Przeto uzbrojeni żołnierze bez spoczynku wciąż postępowali, Bolesława bez przerwy wciąż oczekiwali, jak gdyby był obecny.

.

Bolesław Krzywousty

W nocy wszyscy spali w pancerzach lub też na stanowiskach stali, inni znów przepisane straże odbywali, inni dookoła w nocy obchodzili, inni znowu wołali – „Czuwajcie, pilnujcie, strzeżcie się” – inni znów śpiewali o dzielnym Bolesławie taką oto piosenkę:

Bolesławie, Bolesławie, tyś książę wsławiony,

Ty ziemi twej wspaniałej dostarczasz obrony,

Ty sam snu nie znasz i nam snu nie dasz ani odrobiny

Ni we dnie, ni w nocy, ni ranne godziny.

Sądziliśmy, że Ciebie z ziemi tej wygnamy,

A tyś zamknął nas wokoło, jak więzienia bramy.

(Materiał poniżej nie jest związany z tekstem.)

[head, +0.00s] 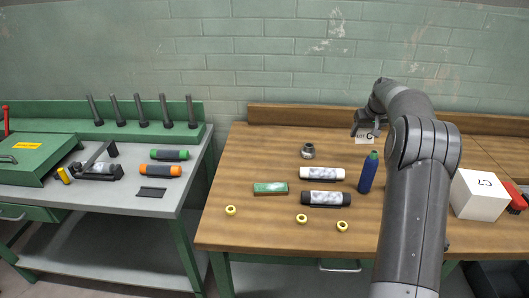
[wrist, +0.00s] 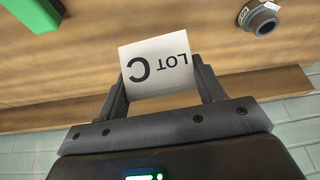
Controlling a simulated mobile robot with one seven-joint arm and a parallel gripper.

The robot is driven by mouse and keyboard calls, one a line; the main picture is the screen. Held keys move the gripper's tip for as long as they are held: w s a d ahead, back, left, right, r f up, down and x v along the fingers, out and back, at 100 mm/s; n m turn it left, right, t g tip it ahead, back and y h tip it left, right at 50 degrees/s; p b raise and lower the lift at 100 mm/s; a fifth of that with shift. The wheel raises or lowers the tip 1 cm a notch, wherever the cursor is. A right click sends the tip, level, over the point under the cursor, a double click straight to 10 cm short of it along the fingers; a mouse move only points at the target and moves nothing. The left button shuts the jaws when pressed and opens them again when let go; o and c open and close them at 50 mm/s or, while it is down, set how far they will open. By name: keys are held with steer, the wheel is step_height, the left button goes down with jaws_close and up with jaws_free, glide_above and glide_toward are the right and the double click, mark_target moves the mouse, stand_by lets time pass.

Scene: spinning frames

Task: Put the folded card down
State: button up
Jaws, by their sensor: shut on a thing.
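The folded card is white, with "LOT C" printed in dark letters. In the wrist view the card (wrist: 158,68) sits between the two fingers of my gripper (wrist: 161,82), its lettering upside down. My gripper is shut on it. In the head view the card (head: 364,138) shows small below my gripper (head: 364,127), near the back of the wooden bench (head: 240,222). I cannot tell whether its lower edge touches the bench top.
A grey ring-shaped part (head: 308,151) stands left of the card, and a blue bottle (head: 367,175) with a green cap stands in front. A white box (head: 479,195) stands right.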

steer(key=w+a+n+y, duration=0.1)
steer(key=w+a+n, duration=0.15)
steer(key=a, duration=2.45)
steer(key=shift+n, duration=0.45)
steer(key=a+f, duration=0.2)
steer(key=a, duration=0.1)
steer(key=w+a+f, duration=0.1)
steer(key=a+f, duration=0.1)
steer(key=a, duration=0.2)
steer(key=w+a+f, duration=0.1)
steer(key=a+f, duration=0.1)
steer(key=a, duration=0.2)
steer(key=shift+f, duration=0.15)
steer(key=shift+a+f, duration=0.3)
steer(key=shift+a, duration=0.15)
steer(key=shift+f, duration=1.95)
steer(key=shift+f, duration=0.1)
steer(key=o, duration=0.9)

Ten książę wart tego, by rządy nad krajem sprawował,

Co z swoją garstką olbrzymie wojska zawojował.”

(…) Ale cesarz piosenki ludu niechętnie chciał słuchać i dlatego też rycerzom często wzbraniał ją śpiewać, przez co jeszcze do większej krnąbrności lud swój doprowadził.

Aż wreszcie sam poznawszy z czynów i ze swych przykładów, że próżnymi trudy nęka lud swój wierny, (…) inny plan ułożywszy sobie potajemnie, inne znów zamierzenia roztaczał przed swymi, by tylko ukryć zamysł innej walki.

Bowiem już zrozumiał, że lud tak mnogi, który go otaczał , dłużej istnieć nie może bez grabieży czynów, Bolesław bowiem ścigał ich dookoła jak lew ryczący.

Konie padały, żołnierze strudzeni głodem, trudem, czuwaniem byli udręczeni.

Lasy gęste, bagniska wokół się ciągnące, muchy cięte i strzały ostro ciało tnące, chłop zawzięty po siołach, wszystko to było przeszkodą, by móc wykonać szatańskie swe dzieło.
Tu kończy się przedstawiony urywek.